◆ PROVIDED DATA

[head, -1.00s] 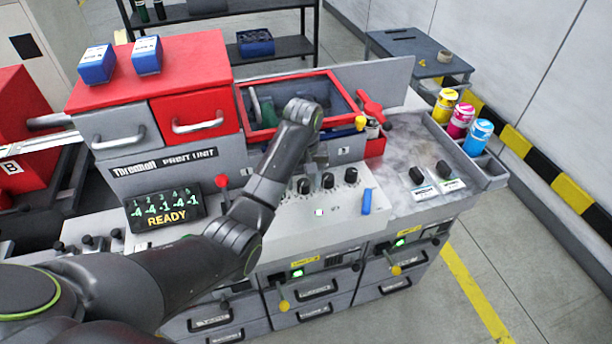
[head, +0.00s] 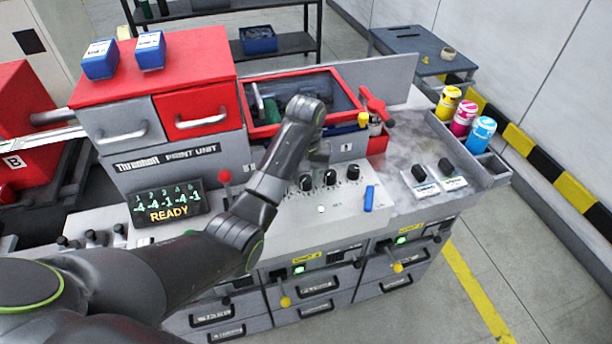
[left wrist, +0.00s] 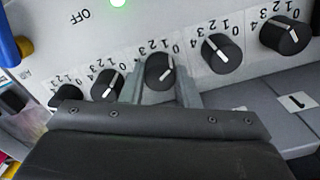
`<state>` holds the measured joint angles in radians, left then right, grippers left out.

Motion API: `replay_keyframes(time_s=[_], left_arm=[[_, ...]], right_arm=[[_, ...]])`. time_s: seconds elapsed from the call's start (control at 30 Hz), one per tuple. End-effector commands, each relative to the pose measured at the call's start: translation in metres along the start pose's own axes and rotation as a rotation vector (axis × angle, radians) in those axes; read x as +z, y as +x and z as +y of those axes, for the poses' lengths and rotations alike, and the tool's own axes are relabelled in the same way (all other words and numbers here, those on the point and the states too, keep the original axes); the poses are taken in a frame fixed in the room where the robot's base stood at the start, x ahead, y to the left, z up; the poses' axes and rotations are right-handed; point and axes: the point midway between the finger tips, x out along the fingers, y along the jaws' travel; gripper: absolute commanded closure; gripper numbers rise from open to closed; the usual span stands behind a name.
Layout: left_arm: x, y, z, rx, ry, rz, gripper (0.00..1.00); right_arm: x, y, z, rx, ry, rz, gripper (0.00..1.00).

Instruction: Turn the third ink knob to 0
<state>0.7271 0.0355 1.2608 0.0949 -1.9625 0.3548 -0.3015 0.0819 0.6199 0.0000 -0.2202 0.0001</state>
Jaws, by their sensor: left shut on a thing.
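A row of black ink knobs with white pointer marks and 0-to-4 scales crosses the white panel. In the left wrist view the middle knob (left wrist: 160,70) sits between the two fingers of my left gripper (left wrist: 162,88), which is shut on it. Its pale pointer shows on the right side of its face; the exact number is hard to read. Neighbouring knobs (left wrist: 220,54) and (left wrist: 106,86) stand clear on either side. In the head view my left gripper (head: 317,157) reaches down at the row, and my arm hides part of it. My right gripper is not in view.
The display (head: 167,205) reads READY with small digits above. A blue lever (head: 369,198) stands right of the knobs. Ink bottles (head: 463,118) stand at the right end.

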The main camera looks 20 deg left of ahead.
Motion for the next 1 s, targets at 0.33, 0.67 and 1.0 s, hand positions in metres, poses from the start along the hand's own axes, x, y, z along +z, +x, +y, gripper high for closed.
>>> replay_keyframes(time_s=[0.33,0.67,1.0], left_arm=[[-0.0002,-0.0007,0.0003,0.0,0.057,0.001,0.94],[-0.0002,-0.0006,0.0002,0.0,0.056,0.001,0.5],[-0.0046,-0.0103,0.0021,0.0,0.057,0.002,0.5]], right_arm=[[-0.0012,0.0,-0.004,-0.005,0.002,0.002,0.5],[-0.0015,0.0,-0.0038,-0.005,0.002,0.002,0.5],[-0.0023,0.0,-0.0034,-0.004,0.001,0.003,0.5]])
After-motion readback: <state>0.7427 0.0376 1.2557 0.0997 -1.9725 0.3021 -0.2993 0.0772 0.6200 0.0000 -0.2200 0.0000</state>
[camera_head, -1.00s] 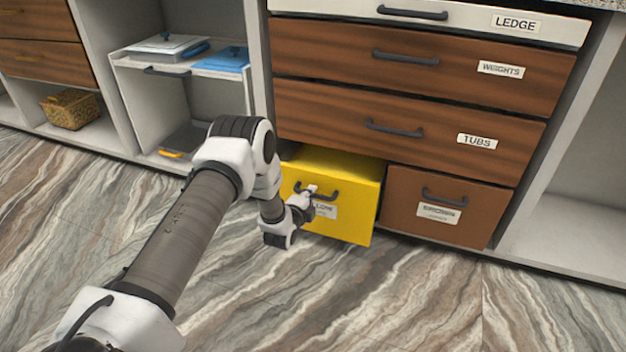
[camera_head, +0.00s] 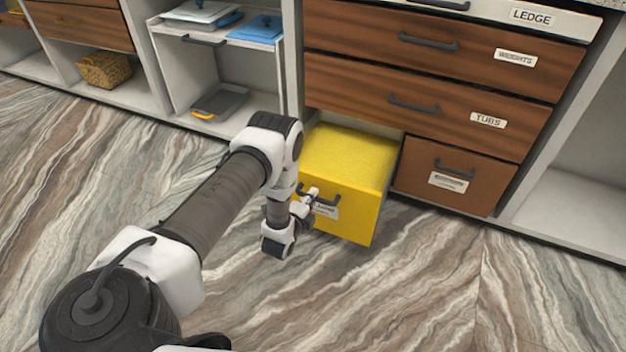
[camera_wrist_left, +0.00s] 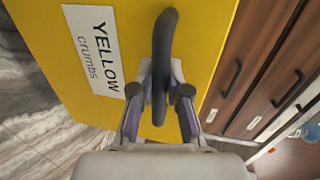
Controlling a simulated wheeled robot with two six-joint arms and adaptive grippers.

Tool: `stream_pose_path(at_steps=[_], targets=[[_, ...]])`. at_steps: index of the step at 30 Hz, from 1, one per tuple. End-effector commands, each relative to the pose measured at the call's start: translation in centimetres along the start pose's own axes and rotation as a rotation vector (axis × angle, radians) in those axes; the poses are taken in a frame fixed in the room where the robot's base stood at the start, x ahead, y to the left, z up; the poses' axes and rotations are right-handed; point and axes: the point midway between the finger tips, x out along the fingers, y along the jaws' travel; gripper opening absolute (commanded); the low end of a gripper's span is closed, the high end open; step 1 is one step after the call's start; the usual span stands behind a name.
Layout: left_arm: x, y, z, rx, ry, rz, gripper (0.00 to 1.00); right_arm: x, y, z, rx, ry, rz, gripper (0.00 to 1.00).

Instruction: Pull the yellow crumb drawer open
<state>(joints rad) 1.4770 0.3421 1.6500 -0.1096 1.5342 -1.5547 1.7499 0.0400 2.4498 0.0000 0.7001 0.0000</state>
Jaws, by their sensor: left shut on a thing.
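The yellow crumb drawer (camera_head: 345,217) is at the bottom left of the drawer unit in the head view. It stands well out from the cabinet front, and its yellow inside shows from above. Its dark handle (camera_wrist_left: 163,60) and its label, reading YELLOW crumbs (camera_wrist_left: 95,50), show in the left wrist view. My left gripper (camera_head: 309,199) is at the drawer front, shut on the handle, with one finger on each side of it in the left wrist view (camera_wrist_left: 160,98). My right gripper is not in view.
The brown drawer (camera_head: 440,178) beside it is shut, as are the TUBS (camera_head: 450,115) and WEIGHTS (camera_head: 480,58) drawers above. The marbled floor (camera_head: 420,290) in front is clear.

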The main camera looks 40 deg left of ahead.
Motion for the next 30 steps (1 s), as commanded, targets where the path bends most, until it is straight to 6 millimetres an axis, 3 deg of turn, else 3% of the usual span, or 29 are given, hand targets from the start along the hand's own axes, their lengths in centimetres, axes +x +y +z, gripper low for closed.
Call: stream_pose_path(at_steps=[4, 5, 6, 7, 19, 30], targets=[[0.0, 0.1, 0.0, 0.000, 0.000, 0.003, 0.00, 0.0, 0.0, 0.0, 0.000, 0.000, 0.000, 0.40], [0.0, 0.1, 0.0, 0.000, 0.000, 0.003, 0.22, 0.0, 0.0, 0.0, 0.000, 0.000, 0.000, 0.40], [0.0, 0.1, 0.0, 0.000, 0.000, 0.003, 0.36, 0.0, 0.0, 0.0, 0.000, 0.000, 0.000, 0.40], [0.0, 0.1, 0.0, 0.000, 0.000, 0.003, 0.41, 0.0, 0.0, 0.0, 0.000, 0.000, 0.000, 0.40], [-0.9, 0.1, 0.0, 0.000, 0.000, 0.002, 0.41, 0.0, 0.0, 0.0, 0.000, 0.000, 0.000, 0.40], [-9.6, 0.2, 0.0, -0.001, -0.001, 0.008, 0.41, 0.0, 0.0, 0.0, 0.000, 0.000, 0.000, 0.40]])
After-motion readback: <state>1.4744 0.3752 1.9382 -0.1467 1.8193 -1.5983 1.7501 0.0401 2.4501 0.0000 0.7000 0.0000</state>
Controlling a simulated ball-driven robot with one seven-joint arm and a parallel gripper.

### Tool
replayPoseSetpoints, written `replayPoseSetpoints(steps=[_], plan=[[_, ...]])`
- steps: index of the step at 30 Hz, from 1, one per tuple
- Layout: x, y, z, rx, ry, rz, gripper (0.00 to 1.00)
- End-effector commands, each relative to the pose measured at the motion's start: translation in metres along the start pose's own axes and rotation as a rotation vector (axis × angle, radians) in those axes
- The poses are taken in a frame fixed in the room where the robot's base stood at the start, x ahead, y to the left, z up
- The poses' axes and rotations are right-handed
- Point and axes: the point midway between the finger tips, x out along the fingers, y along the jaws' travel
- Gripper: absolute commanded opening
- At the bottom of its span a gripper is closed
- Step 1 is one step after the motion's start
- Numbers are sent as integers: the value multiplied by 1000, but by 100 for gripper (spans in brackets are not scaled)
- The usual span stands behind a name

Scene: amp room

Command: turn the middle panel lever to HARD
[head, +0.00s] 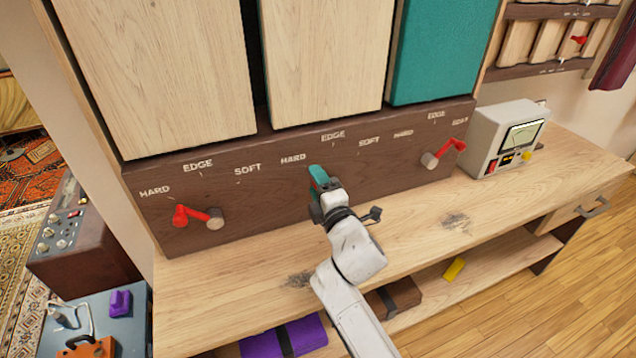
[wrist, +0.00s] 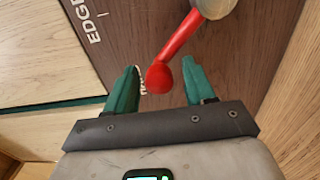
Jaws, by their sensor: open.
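The middle panel lever (wrist: 177,50) is red with a round ball end, on a grey pivot (wrist: 213,6) at the top of the wrist view. It slants from the pivot down and left, toward a mostly hidden white label beside the left finger. My gripper (wrist: 158,92) is open, with its green fingers on either side of the ball end; I cannot tell whether they touch it. In the head view my gripper (head: 320,180) is in front of the panel, hiding the middle lever. The middle HARD label (head: 293,159) is just left of it, EDGE (head: 333,135) above, SOFT (head: 369,141) right.
The dark wooden panel (head: 265,205) also bears a left red lever (head: 190,215) pointing left and a right red lever (head: 452,147) pointing up-right. A meter box (head: 505,138) stands on the bench (head: 520,195) at right. Wood and teal boards (head: 445,50) rise above the panel.

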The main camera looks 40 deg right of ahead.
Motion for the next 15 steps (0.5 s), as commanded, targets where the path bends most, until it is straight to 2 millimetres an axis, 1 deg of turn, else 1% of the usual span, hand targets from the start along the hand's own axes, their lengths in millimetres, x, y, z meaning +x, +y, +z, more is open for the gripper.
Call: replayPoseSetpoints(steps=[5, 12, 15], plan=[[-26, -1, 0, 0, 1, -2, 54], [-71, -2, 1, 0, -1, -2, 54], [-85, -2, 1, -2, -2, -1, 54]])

◆ YOUR TASK
Look through the material above. Copy each line where the word "simulated" appears.

◆ ANSWER FOR THE TASK
Controlling a simulated wheeled robot with two six-joint arms and adaptive grippers.
Controlling a simulated ball-driven robot with one seven-joint arm and a parallel gripper.

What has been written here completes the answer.